This week, New York's state legislature and Gov. Cuomo renewed—and made permanent—the state's rent-regulation laws governing New York City.
Rent regulations do not help poorer or elderly New Yorkers in an efficient, rational manner. Nine percent of regulated tenants make above $70,000 a year; one-third have a college degree. Meanwhile, 13 percent of market-rate tenants live in poverty, and do not benefit from rent-regulation laws.
Ending vacancy decontrol—that is, stopping the practice of taking empty apartments off the regulated rolls once the monthly rent reaches $2,700—is a giveaway to newcomers to the city who earn nearly six figures. To be approved to rent an apartment at above $2,700 a month, a potential tenant must earn $80,000 or above, hardly a group that needs special protection from market rents. Likewise, ending decontrol of occupied apartments for tenants who make above $200,000 a year represents a new government protection for tenants who don't need such protection.

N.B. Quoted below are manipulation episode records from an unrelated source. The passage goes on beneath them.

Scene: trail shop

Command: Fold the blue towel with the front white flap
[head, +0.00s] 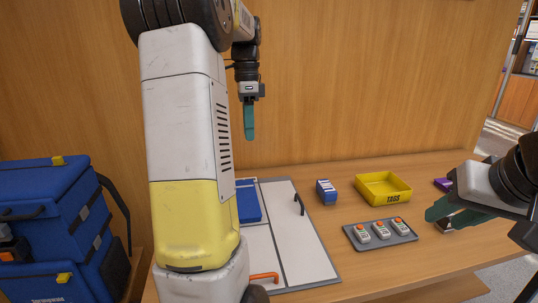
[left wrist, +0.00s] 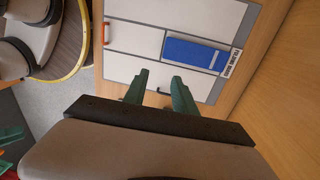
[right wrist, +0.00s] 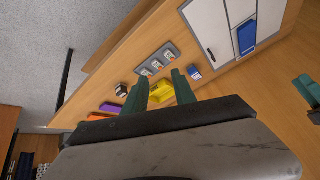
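The blue towel (head: 249,207) lies flat on the folding board (head: 328,284), partly hidden by my left arm in the head view. The towel shows whole in the left wrist view (left wrist: 195,53). The front white flap (left wrist: 133,40) lies flat beside the towel, with a red-orange handle (head: 264,277) at its outer edge. My left gripper (head: 249,135) is high above the back of the table, fingers pointing down, apart and empty. My right gripper (right wrist: 161,76) is open and empty over the table's right side, away from the board.
The right white flap (head: 290,235) lies flat with a black handle (head: 299,204). To its right are a blue box (head: 326,192), a yellow TAGS tray (head: 383,187) and a grey tray (head: 357,239) of several small devices. A blue bag (head: 50,215) stands left. A wooden wall rises behind.

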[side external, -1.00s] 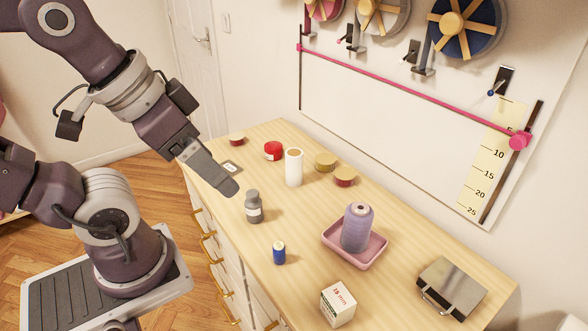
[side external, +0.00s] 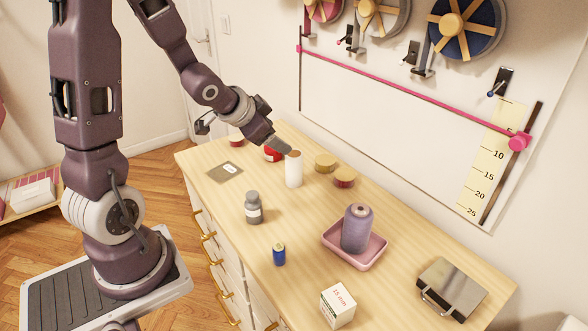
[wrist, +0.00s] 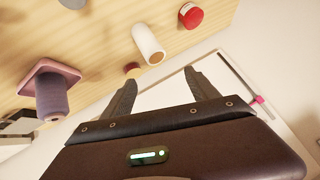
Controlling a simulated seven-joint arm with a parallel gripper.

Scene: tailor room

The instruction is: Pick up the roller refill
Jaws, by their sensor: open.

Giving judges new authority to postpone evictions for up to a year "if the tenant cannot find a similar suitable dwelling in the same neighborhood after due and reasonable efforts" transfers a portion of the responsibility for homeless New Yorkers from taxpayers to property owners. It also puts a new burden on other tenants, who must pay higher rent, or suffer worse building maintenance, to make up for the loss of income from keeping a tenant who cannot pay rent.